The problem: Gather every line from the entries below that includes "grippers".

(Data from robot episodes)

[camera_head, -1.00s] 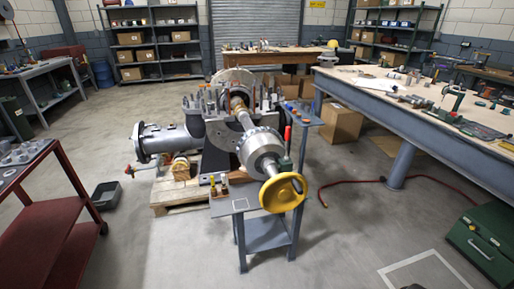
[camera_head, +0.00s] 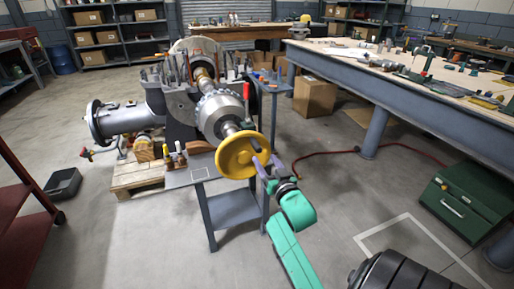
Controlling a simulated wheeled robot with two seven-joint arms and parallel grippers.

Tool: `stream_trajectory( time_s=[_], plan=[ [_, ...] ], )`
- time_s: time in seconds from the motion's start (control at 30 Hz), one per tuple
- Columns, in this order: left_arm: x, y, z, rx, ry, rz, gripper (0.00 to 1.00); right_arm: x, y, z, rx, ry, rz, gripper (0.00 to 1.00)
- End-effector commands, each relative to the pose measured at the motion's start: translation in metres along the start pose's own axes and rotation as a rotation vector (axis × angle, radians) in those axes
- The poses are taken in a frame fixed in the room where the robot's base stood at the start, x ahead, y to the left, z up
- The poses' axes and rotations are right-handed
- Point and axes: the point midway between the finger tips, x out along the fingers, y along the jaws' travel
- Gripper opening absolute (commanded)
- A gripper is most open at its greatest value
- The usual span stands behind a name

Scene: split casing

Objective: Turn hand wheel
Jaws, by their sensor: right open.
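The yellow hand wheel (camera_head: 234,157) sits on the front end of the metal shaft of the split casing machine, facing me at a tilt. My left gripper is out of view.
The casing (camera_head: 180,107) stands on a wooden pallet (camera_head: 137,180). A small grey stand (camera_head: 232,207) is below the wheel. A long workbench (camera_head: 340,91) runs along the right. A green toolbox (camera_head: 465,208) sits at right. Open floor lies in front.

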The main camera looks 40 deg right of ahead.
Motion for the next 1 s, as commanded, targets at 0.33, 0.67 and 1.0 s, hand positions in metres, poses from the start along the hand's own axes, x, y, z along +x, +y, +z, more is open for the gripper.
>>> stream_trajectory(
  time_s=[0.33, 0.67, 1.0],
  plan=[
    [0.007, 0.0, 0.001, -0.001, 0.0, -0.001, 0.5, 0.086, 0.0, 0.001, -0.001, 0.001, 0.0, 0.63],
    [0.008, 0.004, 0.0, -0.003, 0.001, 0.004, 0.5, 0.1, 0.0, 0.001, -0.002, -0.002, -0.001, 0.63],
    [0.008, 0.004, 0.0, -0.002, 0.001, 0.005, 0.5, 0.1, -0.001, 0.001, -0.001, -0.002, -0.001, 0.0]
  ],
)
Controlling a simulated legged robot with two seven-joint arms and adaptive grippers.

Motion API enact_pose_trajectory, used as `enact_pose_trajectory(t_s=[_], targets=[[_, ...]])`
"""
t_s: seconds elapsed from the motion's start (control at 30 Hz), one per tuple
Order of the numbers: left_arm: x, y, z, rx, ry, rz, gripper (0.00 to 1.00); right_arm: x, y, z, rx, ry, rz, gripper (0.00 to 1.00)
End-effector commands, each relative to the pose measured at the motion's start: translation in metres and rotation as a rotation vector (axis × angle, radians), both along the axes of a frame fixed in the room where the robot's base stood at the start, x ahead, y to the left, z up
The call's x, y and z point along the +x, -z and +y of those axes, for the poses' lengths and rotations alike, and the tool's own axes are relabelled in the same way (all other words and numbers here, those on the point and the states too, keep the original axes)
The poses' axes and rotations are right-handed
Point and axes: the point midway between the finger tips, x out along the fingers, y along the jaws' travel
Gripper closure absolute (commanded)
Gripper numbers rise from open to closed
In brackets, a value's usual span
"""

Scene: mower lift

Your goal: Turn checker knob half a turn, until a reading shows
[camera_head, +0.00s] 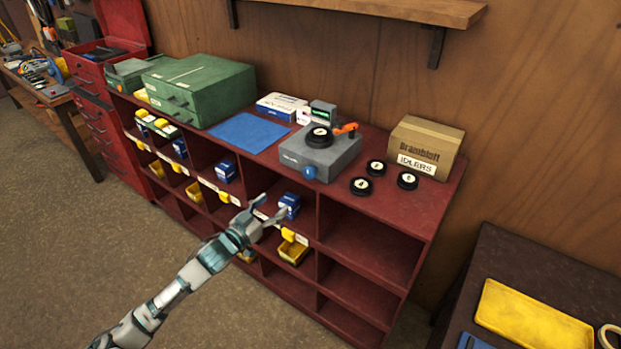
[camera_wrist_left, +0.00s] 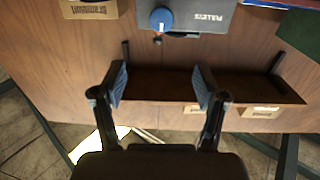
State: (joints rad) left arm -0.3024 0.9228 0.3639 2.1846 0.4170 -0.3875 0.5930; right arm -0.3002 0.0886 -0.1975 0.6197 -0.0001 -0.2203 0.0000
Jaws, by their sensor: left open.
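The grey checker box (camera_head: 332,157) stands on top of the red shelf unit. Its round blue knob (camera_head: 309,172) is on the front face, and a black disc (camera_head: 319,137) lies on its top. A small box with a green face (camera_head: 324,108) is behind it; no reading is legible. My left gripper (camera_head: 274,206) is open and empty, in front of the shelf, below and left of the knob. In the left wrist view the blue knob (camera_wrist_left: 161,19) shows beyond the open fingers (camera_wrist_left: 160,84), apart from them. My right gripper is not in view.
Three loose black discs (camera_head: 376,167) and an IDLERS carton (camera_head: 430,140) sit right of the checker. A blue mat (camera_head: 250,132) and green case (camera_head: 200,88) are to its left. Cubbies with blue boxes (camera_head: 289,205) and yellow bins (camera_head: 293,250) lie close to my gripper.

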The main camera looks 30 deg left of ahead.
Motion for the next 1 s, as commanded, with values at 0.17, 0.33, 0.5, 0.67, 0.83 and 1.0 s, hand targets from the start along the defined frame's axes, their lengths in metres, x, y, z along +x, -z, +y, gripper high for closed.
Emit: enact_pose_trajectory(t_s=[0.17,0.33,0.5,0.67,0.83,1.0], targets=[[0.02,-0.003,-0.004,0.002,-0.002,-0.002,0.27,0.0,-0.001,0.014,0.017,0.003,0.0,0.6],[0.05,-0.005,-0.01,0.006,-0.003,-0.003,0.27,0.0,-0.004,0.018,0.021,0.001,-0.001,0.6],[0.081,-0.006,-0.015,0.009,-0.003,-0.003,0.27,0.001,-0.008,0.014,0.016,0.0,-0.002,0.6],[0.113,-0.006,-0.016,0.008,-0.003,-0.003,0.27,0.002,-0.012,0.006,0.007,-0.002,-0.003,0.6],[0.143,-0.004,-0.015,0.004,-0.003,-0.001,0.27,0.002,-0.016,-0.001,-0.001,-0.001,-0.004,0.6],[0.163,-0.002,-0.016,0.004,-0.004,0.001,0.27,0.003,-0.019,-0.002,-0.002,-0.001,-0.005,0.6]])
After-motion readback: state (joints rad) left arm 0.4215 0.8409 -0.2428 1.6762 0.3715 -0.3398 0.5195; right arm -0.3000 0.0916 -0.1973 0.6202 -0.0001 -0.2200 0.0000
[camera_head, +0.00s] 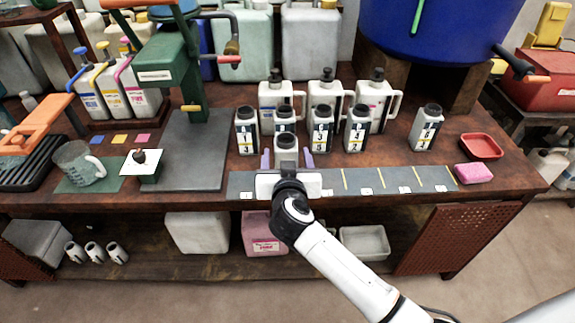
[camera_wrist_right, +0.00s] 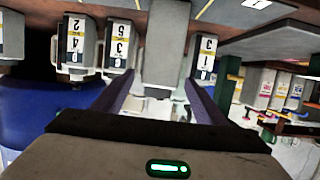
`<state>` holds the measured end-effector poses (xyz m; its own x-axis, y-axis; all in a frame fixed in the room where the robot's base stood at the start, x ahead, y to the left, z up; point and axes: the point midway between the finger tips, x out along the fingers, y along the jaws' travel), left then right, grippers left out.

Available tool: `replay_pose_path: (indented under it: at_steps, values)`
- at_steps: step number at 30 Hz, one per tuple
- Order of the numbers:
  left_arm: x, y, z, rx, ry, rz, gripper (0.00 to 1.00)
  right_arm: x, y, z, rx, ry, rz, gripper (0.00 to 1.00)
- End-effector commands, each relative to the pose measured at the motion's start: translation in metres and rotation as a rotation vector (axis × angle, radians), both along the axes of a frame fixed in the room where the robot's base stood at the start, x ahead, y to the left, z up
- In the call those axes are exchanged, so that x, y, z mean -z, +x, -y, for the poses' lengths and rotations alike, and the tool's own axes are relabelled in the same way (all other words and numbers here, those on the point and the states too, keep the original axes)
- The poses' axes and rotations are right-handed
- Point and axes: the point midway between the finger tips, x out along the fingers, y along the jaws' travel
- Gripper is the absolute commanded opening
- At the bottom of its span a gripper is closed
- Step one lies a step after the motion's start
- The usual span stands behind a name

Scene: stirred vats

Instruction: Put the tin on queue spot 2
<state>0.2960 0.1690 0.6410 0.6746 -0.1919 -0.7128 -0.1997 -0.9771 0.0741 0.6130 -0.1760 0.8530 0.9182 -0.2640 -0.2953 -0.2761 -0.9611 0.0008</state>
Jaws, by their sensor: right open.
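A grey tin (camera_head: 287,143) stands upright between the two fingers of my right gripper (camera_head: 287,160). It also shows as a plain grey block between the fingers in the right wrist view (camera_wrist_right: 167,45), which is upside down. The fingers are open, one on each side of the tin. The tin is at the grey queue strip (camera_head: 400,182), near its left part. The gripper hides its base, so I cannot tell whether it touches the strip. The spot tags are too small to read. My left gripper is not in view.
Several numbered tins (camera_head: 322,128) stand close behind the gripper, with one tin (camera_head: 427,127) apart to the right. White jugs (camera_head: 276,97) stand behind them. A red tray (camera_head: 481,146) and pink sponge (camera_head: 474,173) lie at the right. The strip's right part is clear.

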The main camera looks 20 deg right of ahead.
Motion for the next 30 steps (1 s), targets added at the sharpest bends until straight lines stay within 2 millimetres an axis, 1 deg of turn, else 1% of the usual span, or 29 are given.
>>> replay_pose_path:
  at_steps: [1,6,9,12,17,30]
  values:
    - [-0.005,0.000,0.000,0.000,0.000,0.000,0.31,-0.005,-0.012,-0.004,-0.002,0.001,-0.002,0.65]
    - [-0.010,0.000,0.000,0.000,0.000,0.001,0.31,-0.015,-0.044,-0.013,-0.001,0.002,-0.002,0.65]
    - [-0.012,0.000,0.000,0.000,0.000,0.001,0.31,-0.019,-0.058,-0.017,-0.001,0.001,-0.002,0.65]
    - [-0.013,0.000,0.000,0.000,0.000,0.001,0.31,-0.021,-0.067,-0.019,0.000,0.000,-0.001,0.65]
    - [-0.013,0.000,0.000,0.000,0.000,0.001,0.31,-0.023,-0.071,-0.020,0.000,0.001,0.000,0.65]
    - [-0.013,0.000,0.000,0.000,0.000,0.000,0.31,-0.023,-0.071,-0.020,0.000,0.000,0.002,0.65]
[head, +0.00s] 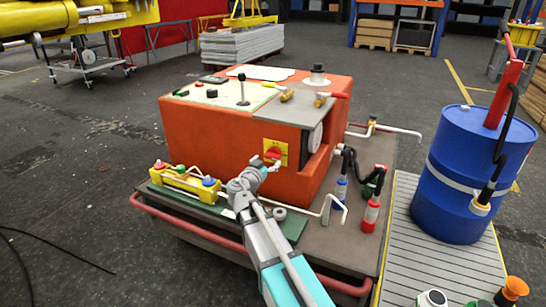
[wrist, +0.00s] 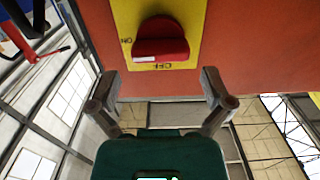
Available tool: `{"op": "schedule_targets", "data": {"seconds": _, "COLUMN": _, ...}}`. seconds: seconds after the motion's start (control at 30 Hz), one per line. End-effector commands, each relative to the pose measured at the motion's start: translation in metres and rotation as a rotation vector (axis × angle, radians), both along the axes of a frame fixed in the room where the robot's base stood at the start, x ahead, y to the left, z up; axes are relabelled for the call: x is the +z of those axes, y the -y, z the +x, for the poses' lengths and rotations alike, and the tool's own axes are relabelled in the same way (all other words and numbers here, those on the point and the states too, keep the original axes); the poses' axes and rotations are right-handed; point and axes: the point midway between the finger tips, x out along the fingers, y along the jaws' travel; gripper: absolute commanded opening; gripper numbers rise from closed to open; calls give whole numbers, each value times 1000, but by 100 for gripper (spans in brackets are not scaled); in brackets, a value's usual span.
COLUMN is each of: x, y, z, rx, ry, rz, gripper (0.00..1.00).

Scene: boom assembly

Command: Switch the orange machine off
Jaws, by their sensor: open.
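The orange machine (head: 215,135) stands on a low cart in the head view. Its red rotary switch (head: 272,154) sits on a yellow plate (head: 282,147) on the front face. In the wrist view the red switch (wrist: 161,40) is large, with upside-down ON lettering at its left and OFF lettering below it. A white mark shows on the knob's lower left end. My gripper (wrist: 160,88) is open and empty, its two fingers apart and just below the switch in that view. In the head view my gripper (head: 262,167) is close in front of the plate, not visibly touching the knob.
A yellow block with coloured buttons (head: 186,179) lies left of my gripper on the cart. A blue barrel (head: 462,175) stands farther right. Open floor lies at the left.

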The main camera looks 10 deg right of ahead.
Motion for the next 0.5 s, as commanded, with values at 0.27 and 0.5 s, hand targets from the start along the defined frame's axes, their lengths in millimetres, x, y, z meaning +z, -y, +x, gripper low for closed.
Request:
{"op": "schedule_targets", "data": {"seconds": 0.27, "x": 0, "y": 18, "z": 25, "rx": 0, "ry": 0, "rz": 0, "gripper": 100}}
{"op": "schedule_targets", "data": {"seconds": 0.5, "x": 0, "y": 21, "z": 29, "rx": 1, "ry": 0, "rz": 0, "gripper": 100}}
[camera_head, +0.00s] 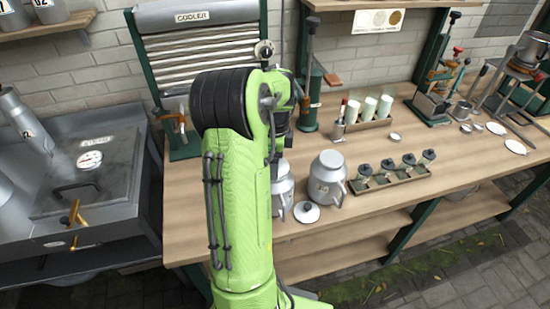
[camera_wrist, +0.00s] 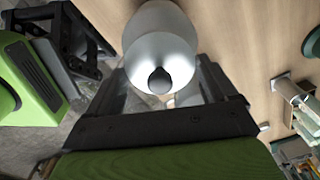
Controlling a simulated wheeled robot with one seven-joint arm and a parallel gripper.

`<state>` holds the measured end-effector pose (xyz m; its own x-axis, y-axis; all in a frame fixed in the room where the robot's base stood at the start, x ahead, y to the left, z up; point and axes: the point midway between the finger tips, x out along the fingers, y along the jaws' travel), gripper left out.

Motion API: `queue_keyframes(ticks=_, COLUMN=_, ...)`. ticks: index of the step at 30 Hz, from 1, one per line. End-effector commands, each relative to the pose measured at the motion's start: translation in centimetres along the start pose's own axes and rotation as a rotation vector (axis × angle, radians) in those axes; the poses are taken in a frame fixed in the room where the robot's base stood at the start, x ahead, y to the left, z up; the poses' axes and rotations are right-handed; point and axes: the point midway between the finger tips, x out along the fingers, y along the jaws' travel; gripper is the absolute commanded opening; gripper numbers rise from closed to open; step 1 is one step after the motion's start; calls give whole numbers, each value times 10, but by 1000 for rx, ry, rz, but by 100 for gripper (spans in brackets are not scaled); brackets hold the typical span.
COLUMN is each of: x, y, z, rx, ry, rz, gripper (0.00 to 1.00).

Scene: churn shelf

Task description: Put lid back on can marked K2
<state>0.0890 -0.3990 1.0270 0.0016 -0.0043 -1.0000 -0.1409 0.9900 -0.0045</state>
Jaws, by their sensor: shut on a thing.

Complete response:
Controlling a simulated wheeled robot with two seven-joint arms and parallel grippers.
Controlling a simulated legged robot with two seven-joint arms and adaptive grippers.
`<state>` holds the measured end-effector poses (xyz m; its own x-axis, y-axis; all in a frame fixed in the room where the robot's base stood at the start, x ahead, y to the left, z up; point and axes: the point midway between the finger tips, x out along the fingers, y along the jaws' travel), left then right, grippers left out.

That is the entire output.